People do what they are rewarded for — what we pay them to do. Now we’re paying them not to work.

To Utopians this kind of talk seems very mean-spirited.

No, to us ‘Utopians’ this just seems short-sighted.

Here’s another ‘Law of Unintended Consequences’ for ya, Dan: letting all those ‘slackers’ get their come-uppance means that even less money is flowing through the economy, as the pittance paid to the unemployed is almost entirely consumed. As businesses are no longer receiving this expected revenue, they are forced to-wait for it-fire more workers!

UI, while viewed as idealistic by simpletons and Scrooges, is actually fiercely pragmatic.

 
 

Science requires that every effect have a sufficient cause. And yet some people believe that the cause of Everything is Nothing. That’s not scientific. Whether it’s plausible is your call, my friend.

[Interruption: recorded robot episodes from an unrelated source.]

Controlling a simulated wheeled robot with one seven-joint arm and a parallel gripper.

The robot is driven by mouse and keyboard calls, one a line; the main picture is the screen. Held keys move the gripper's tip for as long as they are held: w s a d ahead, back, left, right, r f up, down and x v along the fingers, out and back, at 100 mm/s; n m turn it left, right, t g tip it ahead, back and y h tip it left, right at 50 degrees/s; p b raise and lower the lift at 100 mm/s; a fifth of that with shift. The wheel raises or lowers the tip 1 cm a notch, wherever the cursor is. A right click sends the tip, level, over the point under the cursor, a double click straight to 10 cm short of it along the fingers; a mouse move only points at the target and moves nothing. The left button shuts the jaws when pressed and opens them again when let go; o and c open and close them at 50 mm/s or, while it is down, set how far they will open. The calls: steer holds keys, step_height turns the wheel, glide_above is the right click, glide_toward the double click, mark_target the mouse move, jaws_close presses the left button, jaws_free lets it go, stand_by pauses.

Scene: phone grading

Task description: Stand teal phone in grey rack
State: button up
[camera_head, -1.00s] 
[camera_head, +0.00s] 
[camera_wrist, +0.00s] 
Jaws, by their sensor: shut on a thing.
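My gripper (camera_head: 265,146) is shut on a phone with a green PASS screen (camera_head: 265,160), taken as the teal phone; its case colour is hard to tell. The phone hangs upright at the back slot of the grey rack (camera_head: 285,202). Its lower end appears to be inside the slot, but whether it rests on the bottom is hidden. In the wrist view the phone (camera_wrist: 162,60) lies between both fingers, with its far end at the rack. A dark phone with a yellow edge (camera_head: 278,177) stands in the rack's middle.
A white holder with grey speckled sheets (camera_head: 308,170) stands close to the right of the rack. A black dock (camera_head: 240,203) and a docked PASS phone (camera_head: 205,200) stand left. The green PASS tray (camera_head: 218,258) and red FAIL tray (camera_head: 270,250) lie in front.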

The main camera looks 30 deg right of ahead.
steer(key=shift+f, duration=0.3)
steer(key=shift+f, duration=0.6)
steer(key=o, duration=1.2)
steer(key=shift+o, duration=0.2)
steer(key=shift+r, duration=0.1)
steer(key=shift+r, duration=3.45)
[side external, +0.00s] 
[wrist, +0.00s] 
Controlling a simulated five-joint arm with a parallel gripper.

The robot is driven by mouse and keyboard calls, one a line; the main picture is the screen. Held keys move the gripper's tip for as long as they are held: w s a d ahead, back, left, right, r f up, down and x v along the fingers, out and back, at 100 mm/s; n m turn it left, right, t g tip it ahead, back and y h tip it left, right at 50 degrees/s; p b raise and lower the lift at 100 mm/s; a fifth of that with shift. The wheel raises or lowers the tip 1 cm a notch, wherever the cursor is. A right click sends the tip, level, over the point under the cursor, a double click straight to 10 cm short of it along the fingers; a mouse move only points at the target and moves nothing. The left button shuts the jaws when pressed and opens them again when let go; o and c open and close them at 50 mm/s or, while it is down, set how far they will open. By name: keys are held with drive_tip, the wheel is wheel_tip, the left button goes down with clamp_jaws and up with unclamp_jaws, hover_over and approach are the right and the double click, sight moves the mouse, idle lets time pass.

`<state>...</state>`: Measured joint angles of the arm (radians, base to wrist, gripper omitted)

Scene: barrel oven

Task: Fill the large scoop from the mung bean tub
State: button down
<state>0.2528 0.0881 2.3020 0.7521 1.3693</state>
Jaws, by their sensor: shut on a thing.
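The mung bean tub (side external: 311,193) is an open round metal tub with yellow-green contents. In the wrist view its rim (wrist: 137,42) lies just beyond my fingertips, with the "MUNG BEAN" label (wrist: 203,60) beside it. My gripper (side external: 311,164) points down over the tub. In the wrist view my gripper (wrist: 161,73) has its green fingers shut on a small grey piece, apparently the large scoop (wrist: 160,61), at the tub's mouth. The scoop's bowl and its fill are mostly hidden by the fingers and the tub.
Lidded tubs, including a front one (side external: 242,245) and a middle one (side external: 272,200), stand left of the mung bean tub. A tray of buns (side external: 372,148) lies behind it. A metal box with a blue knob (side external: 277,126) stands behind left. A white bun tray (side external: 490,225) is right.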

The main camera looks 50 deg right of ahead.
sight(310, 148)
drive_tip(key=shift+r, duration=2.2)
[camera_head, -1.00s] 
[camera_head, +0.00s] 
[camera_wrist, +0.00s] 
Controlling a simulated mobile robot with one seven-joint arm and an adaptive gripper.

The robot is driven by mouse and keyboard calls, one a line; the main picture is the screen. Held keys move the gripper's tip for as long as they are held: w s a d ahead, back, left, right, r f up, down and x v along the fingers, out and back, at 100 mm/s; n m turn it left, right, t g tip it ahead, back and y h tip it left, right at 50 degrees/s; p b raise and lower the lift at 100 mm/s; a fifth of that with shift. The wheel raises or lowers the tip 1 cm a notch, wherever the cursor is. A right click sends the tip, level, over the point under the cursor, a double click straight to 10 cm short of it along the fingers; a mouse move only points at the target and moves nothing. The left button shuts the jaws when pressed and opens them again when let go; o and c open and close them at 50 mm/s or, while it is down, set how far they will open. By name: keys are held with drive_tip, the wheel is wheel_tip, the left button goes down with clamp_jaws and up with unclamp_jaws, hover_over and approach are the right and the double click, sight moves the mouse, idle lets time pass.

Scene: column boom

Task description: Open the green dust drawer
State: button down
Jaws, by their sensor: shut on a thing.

Shockingly, Mr. Popp employs binary thinking yet again. I’m no fan of defending ‘Nude Atheism,’ but insisting that those who don’t jive with your teleology are relegated to some sort of futile reductionist role, well, that’s some YHWH-caliber hubris.

 
 

Nude Atheism

The what now?

 
 

I will defend nude atheism to my last moan.

 
 

Nude Atheism = the petty sniping of New Atheists who can’t help but wear their disbelief on their sleeve.

Not religious myself, but really, Rusty’s silly tangent just provided Popp a convenient avenue down which to duck the valid arguments of other commentors.

 
 

Mr. Popp employs binary thinking yet again

Well, as we know, there are only 10 types of people in Dan’s world..

 
Rusty Shackleford
 

Not religious myself, but really, Rusty’s silly tangent just provided Popp a convenient avenue down which to duck the valid arguments of other commentors.

I don’t usually “wear my atheism on my sleeve” but when someone presents himself as a believer in the supernatural (it’s his strongest self-identification, above even husband and small business owner) AND a man with a superior knowledge of reality (which was the premise of his article, after all), then he needs to explain himself.